ヨッフムの第九の録音歴は古く、1937年に早くもハンブルク国立歌劇場のオケを振って、第九の録音を残しています。その後53年のバイエルン放送響、69年のコンセルトヘボウ管、78年のロンドン響といった4種のスタジオ録音が存在します。
今回はコンセルトヘボウ管、ロンドン響のステレオ2種の録音を聴きました。

  アムステルダム・コンセルトヘボウ管弦楽団、オランダ放送合唱団
S:レープマン、A:レイノルズ、T:リッダー、Bs:フェルトホフ
  (1969年6月4日〜9日)
ヨッフムがコンセルトヘボウ常任時代に残した、ベートーヴェン交響曲全集の中の1枚。
オケの抜群のうまさと、暖かで芳醇な美しい響きが楽しめる演奏です。
ヨッフムの指揮も、のびやかでドイツ的な堅実さを備えた安心して聴ける第九でした。
主題の再現する直前の微妙なテンポの落とし方、各楽章の最後に僅かなritをかけるのは、往年の指揮者たちに良く見られた解釈です。
重心の低い響きの中にも快適な速さを見せる第2楽章、粘らず淡々と森の中を逍遥するかのような第3楽章など、テンポ設定の自然さが光ります。
全体として、厳しさや緊張感に満ちた迫力とは無縁の穏やかな演奏で、第4楽章の前半部分では幾分物足りなさも感じますが、軽快なテンポのマーチ部分以降は、独唱陣のまとまりの良さと合唱のうまさで、なかなか充実した演奏となりました。
ところどころにみせる金管群の強調も実に効果的。
原典主義を採るヨッフムの常として、この演奏も譜面に極めて忠実、第1楽章のヴァイオリンパートのオクターヴ上げや第2楽章第2主題のホルン追加もなし、また第4楽章の歓喜主題部分のチェロ、バスパートに自筆譜に記されている第2ファゴットを加えていました。

  ロンドン交響楽団、ロンドン響合唱団
 S:テ・カナワ、A:ハマリ、T:バロウズ、Bs:ホル
    (1978年2月27日〜3月1日)
ヨッフム晩年のベートーヴェン交響曲全集中の一枚、ヨッフム4度目にして最後の第九となりました。
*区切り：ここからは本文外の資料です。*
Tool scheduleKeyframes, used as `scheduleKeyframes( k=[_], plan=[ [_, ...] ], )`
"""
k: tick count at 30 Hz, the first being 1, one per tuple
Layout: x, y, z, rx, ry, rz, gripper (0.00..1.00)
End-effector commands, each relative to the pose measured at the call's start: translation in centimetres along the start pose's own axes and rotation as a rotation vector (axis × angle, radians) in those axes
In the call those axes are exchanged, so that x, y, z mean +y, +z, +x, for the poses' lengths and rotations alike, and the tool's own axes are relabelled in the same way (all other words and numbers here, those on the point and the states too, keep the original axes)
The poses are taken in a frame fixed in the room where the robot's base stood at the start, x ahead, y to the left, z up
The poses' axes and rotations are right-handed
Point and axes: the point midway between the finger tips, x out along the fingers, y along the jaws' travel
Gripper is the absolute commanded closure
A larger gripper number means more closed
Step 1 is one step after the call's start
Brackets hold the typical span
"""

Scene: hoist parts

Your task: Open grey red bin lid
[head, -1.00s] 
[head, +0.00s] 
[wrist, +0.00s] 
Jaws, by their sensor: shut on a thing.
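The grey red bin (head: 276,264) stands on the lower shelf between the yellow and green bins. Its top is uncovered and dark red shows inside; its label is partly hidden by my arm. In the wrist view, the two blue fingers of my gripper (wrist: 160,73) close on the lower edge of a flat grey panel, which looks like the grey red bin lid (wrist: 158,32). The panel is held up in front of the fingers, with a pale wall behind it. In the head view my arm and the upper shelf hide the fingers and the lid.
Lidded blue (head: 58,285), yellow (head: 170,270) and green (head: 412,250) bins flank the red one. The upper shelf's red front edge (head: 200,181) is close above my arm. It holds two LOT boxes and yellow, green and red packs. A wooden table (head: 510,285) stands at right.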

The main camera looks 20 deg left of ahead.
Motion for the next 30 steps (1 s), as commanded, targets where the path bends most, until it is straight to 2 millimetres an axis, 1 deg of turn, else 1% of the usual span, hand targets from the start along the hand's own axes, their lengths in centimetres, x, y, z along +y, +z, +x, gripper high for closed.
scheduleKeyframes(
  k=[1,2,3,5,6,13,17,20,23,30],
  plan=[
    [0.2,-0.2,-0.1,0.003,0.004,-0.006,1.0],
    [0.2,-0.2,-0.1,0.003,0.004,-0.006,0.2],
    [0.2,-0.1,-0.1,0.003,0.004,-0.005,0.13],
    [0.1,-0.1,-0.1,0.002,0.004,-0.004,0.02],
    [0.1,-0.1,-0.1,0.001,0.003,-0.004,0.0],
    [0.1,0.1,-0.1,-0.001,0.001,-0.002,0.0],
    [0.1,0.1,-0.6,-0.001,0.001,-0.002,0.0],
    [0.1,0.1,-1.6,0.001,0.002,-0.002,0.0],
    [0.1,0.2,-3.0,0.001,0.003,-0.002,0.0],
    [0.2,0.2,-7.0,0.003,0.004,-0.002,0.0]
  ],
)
テンポ運びなどの基本的な解釈はコンセルトヘボウ盤とほぼ同じですが、
第2楽章や第1楽章に金管楽器を旋律に重ねるなど、いくつかの慣例的な譜面の改変があります。第4楽章の第2ファゴット追加はコンセルトヘボウ盤と同じ。
ヨッフムのダイナミックレンジの広い、彫りの深い表現と、オケの引き締まった気迫に満ちた響きで壮大なスケールの名演となりました。
独唱者も粒の揃った文句のない出来、ただ、合唱は音の出だしが多少遅れ気味で、団員の技量もオランダ放送合唱団に比べると多少落ちるようです。